В конторе меня успокаивали: у талибов временное разрешение на жительство, с мая по октябрь, им тут не укорениться, тем более не прийти к власти. А у меня из головы не выходила бесспорная истина, которая на всяческие лады трезвонилась в Думе нынешней зимой: "Земля принадлежит тем, кто ее обрабатывает!"

И я поехал в стан новых хозяев шапкинских супесей.

Сухая грунтовая дорога пылила. Глину в ручье мой “уаз” продавил на манер трактора. Молодая зеркальная зелень перелеска обсыпала меня солнечными бликами. И вот на выезде с опушки кадр из триллера: хрущевская пятиэтажка на холме — в гордом одиночестве среди бескрайних лугов. Вокруг нее ни сарая, ни столба. Окна лишь наполовину стеклянные, остатки заделаны картоном и мешковиной. А народу кругом — пропасть. Бабы, дети — все чернявые, все чистокровные азиаты. Костры, жаровни на земле. Пловом пахнет.

Меня принимают за начальника. Мужчины улыбчивы и насторожены. Садимся пить чай на ветерке среднерусской возвышенности. Женщины стараются, подносят какие-то подозрительные сладости, куски холодного копченого мяса.

Пьем из алюминиевых кружек.

И разговоры про жизнь. Про то, что в Таджикистане работы нет. Лучшие земли у арыков давно уже скуплены богатыми. На своих наделах остались старики — смотреть за скотиной, огородом. Если даже вырастишь хороший урожай — продать невозможно. В Россию везти далеко, невыгодно. Вот и пробираются сами за рублем. До осени можно заработать здесь около десяти (10) тысяч рублей. Это очень хорошие деньги для бедного узбека, таджика, туркмена. Их в этой пятиэтажке около сорока человек. Пастухи, скотники, трактористы. И просто землекопы. Обычными лопатами, как рабы в Риме, роют канаву в три с половиной километра длиной, осушают заброшенное поле. Рубят кусты топорами.

Лет сорок назад последний раз проводилось здесь то, что называется мелиорацией. Тогда это понятие входило в состав нового по тем временам слогана: " Социализм — это советская власть плюс..."

Тракторы ЧТЗ широкими ножами сдирали кусты с земли. Русские мужики матерились.

Теперь с этой задачей молча управляются иноземные батраки с топорами и заступами.

ГОРБЫЛЯТНИК

Для человека, родившегося в деревне, родная земля есть те несколько соток, где росла картошка, которой он утолял голод, та земля, на которой росла та трава, которую рвала та корова, чьим молоком он питал свою плоть.
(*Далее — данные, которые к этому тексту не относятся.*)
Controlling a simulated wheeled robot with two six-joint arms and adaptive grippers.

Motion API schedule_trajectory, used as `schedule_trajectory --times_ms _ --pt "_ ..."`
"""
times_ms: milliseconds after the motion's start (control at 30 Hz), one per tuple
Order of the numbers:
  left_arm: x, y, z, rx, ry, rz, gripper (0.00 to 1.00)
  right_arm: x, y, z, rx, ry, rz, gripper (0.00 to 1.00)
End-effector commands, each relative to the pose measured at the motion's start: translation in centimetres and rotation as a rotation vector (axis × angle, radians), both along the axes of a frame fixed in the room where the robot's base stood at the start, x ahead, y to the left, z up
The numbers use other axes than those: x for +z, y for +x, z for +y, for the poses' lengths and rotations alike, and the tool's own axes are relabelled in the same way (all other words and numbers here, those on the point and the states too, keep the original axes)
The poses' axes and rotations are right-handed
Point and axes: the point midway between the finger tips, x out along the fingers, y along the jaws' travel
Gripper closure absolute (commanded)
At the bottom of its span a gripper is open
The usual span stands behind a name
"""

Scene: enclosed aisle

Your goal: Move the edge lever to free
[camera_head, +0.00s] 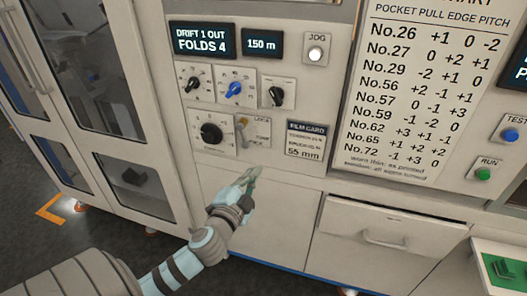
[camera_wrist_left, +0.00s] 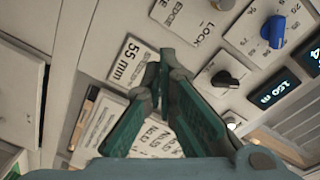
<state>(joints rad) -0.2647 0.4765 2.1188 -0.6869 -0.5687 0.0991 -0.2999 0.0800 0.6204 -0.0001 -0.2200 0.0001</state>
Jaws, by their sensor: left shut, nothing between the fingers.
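The edge lever (camera_head: 242,122) is a small toggle on a light plate, right of a large black knob (camera_head: 211,132). Its tip appears to point up in the head view; its exact setting is too small to tell. In the left wrist view, the plate lettered EDGE and LOCK (camera_wrist_left: 185,20) is at the top edge and partly cut off. My left gripper (camera_head: 252,173) is in front of the panel, below the lever and apart from it. Its green fingers (camera_wrist_left: 158,68) are closed together and empty. My right gripper is not in view.
Small selector knobs, including a blue one (camera_head: 234,88), sit above the lever. A 55 mm plate (camera_head: 305,141) is to its right. A drawer with a handle (camera_head: 385,240) is lower right, and a glass-door cabinet (camera_head: 110,100) is at left. A green tray (camera_head: 500,265) is lower right.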

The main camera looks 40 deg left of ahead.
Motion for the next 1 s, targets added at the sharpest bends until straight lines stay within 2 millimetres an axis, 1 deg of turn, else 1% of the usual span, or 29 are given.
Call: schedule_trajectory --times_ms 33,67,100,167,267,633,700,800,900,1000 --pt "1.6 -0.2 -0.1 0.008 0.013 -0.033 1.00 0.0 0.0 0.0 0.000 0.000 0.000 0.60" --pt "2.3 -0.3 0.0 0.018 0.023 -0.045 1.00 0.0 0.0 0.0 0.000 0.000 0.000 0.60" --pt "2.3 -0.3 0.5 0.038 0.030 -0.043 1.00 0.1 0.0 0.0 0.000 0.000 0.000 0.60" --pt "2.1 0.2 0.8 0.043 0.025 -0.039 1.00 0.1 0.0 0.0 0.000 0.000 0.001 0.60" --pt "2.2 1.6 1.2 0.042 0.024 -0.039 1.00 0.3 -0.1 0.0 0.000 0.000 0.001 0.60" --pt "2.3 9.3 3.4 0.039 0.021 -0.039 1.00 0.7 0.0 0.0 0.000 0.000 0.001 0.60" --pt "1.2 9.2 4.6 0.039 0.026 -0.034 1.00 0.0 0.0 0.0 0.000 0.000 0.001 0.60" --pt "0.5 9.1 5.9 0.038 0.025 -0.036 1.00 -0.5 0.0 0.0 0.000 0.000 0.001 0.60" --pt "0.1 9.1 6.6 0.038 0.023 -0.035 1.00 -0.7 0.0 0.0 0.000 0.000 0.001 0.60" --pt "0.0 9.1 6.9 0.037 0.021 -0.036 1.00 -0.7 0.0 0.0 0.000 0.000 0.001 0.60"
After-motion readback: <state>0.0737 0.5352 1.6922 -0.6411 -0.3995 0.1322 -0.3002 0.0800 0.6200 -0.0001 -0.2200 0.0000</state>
Родная земля для такого человека понятие животное, биологическое, от этого не менее возвышенное, чем абстракции городского мыслителя почвеннического направления.
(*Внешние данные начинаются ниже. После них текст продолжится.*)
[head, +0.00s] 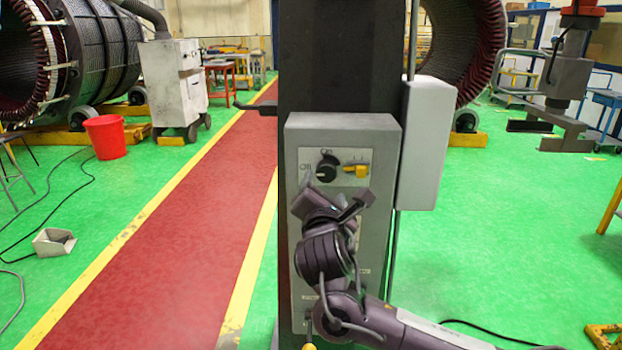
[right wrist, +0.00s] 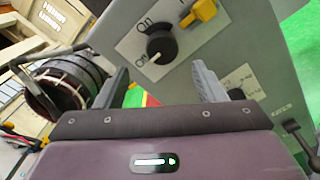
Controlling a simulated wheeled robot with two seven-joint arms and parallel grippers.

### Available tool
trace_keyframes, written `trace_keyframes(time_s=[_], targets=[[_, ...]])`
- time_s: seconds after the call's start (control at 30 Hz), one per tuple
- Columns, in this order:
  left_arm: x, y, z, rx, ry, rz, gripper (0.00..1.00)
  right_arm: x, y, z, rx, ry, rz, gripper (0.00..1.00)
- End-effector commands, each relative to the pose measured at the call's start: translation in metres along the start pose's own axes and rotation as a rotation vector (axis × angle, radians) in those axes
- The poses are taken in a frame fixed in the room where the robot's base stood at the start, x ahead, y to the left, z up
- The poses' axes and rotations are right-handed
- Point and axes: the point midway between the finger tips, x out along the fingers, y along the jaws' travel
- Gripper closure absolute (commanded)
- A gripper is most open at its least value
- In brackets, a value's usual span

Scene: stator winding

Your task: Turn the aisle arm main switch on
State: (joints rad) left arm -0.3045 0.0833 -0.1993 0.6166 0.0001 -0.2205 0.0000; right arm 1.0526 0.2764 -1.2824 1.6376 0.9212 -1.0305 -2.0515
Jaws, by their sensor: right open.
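The switch is a black round knob (head: 327,170) on a pale plate at the top of the grey control box (head: 292,235). In the right wrist view the knob (right wrist: 161,45) stands between and beyond the fingers, its white mark toward the lower-left label, which seems to read off; the "ON" label is above. My right gripper (head: 338,200) is just below the knob in the head view. It is open and empty (right wrist: 160,82), with its fingers apart and no visible contact with the knob. It hides part of the box's lower face. My left gripper is not in view.
A yellow lever (head: 358,170) sits right beside the knob, and also shows in the right wrist view (right wrist: 200,14). The box is on a dark column (head: 340,60), with a pale side box (head: 426,145) at right. A red aisle (head: 160,260) and open green floor flank it.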

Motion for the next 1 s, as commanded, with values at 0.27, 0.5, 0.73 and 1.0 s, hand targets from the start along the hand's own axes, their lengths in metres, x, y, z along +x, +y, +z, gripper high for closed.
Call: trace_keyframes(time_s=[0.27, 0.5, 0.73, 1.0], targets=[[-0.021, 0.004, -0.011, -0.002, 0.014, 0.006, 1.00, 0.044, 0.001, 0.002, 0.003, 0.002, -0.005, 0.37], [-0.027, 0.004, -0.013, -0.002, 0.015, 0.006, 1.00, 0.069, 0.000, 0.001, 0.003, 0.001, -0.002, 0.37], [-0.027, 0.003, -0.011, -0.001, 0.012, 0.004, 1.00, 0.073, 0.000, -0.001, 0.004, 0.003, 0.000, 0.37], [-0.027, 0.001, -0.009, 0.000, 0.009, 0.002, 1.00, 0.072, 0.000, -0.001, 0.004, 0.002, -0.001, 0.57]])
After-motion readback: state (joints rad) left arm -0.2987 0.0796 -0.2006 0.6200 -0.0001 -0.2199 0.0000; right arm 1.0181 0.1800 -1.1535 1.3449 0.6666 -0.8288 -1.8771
Родная земля зовет, тянет физиологически, от чего болит сердце и не спится по ночам. Хотя там уже ни кола, ни двора. На месте оврага — насыпь шоссе, а на майдане — ольховые заросли. Ты ли изменил земле, или она тебе — не поймешь. Скорее всего, вы вместе менялись, и не в лучшую сторону, если считать от сотворения мира.

Так рассуждали мы с Александром Николаевичем Торцевым, километрах в семи от Шапкино, сидя на завалинке его сарая, горбылятника, одиноко стоящего на месте родной деревеньки.

Александру Николаевичу пятьдесят восемь. Всю жизнь за рулем. В последнее время он возил директоров акционерного общества "Шапкино". Ушел в сторожа, чтобы избавиться от необходимости каждый день созерцать бездарность. Пенсия у него военная — на стаж не влияет.

За многолетнюю кучерскую службу милостиво был одарен начальством этим участком земли, где нынче, как таджик, лопатой вспахивает огород.

Один на несколько километров вокруг. Я — случайный свидетель его трудов, да еще жаворонок, невидимый в солнечной пыли.

Когда-то на месте горбылятника стоял родовой дом Торцевых— его фотоизображение приколото внутри сарая. Вижу три окна в кружевах деревянной резьбы наличников, крохотный балкончик под чердачным оконцем, крылечко с козырьком. Опять такое ощущение, что уношусь во времени. Жутко. Стряхиваю наваждение. И здесь сажусь за чай.

Александр Николаевич рассуждает о бессмысленности его трудов на земле. Картошку, овощи, ягоды обрывает бродячий люд. Взламывают замок. Ночуют в горбылятнике, пьянствуют. Он удивляется странному упорству в себе, ежедневным поездкам сюда из благоустроенной квартиры. Его зовут работать в автомастерскую слесарем, а он в "Жигуль" — и на родину...

Уезжая, я глянул с холма назад, на останки деревни, на единственного ее обитателя.

Лопата блестела на солнце, шоколадные комья земли выкидывались из ямы.

Он колодец копал, а получалось могила, как предел любви к земле, ее тяги и зова.